**Given exercise**
Give the lines of the material verbatim, from the first line to the line with "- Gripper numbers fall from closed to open", including both.

------------------------------------------------------------

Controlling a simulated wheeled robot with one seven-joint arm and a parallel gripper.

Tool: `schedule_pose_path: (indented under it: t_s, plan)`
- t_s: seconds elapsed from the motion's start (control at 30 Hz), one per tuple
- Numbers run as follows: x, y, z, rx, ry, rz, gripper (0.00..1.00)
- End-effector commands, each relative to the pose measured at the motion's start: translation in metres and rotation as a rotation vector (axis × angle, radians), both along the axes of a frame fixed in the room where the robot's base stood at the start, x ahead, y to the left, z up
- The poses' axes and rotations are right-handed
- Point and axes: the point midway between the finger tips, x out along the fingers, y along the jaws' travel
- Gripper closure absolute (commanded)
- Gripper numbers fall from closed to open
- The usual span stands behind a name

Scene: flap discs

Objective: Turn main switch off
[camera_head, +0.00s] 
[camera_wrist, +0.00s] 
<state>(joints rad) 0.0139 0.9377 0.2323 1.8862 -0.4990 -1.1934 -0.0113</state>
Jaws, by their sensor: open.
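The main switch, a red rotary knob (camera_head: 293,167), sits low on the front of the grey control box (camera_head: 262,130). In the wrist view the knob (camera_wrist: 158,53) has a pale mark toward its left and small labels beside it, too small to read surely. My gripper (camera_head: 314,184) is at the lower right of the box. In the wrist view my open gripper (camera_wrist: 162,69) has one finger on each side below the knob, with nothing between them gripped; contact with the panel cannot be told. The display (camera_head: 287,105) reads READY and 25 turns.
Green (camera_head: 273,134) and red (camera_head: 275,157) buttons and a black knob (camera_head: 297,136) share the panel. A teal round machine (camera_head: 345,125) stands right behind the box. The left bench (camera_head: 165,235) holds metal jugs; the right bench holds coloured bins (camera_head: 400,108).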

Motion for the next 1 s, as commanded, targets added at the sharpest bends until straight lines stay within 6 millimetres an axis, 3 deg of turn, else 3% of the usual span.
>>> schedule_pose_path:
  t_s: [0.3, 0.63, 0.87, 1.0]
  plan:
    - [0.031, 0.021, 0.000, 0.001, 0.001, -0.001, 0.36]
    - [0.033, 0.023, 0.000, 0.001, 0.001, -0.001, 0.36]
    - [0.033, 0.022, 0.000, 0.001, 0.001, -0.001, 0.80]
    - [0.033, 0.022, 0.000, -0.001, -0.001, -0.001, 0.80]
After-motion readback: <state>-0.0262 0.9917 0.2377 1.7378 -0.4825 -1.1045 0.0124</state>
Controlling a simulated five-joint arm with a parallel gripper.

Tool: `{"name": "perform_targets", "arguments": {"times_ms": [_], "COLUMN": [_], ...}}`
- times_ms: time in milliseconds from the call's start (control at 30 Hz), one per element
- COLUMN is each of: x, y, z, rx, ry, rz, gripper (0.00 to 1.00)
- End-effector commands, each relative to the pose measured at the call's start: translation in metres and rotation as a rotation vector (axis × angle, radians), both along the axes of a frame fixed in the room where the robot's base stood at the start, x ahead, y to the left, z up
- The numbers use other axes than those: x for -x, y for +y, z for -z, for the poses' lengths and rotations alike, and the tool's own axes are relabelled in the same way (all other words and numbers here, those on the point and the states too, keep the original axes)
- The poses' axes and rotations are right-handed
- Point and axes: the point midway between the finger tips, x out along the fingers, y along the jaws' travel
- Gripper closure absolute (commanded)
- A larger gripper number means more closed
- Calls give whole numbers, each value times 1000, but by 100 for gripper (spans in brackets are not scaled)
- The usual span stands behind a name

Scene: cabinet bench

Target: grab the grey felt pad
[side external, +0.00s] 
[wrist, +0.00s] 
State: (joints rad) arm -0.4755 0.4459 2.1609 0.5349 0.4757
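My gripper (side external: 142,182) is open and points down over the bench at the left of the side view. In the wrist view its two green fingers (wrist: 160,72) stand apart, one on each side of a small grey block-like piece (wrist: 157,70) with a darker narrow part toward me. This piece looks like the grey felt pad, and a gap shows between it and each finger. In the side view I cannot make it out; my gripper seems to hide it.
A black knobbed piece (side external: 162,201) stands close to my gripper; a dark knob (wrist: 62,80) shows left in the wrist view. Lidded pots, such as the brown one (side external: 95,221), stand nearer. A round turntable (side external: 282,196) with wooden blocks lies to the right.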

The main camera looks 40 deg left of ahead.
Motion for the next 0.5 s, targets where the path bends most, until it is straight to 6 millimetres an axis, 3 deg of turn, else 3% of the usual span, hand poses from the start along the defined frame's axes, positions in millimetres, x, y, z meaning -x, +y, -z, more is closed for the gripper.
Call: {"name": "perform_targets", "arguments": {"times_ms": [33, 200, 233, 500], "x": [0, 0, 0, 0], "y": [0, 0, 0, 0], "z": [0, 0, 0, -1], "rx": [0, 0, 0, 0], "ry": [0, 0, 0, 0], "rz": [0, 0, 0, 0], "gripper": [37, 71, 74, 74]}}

------------------------------------------------------------

**Written solution**
Controlling a simulated wheeled robot with one seven-joint arm and a parallel gripper.

Tool: `schedule_pose_path: (indented under it: t_s, plan)`
- t_s: seconds elapsed from the motion's start (control at 30 Hz), one per tuple
- Numbers run as follows: x, y, z, rx, ry, rz, gripper (0.00..1.00)
- End-effector commands, each relative to the pose measured at the motion's start: translation in metres and rotation as a rotation vector (axis × angle, radians), both along the axes of a frame fixed in the room where the robot's base stood at the start, x ahead, y to the left, z up
- The poses' axes and rotations are right-handed
- Point and axes: the point midway between the finger tips, x out along the fingers, y along the jaws' travel
- Gripper closure absolute (commanded)
- Gripper numbers fall from closed to open

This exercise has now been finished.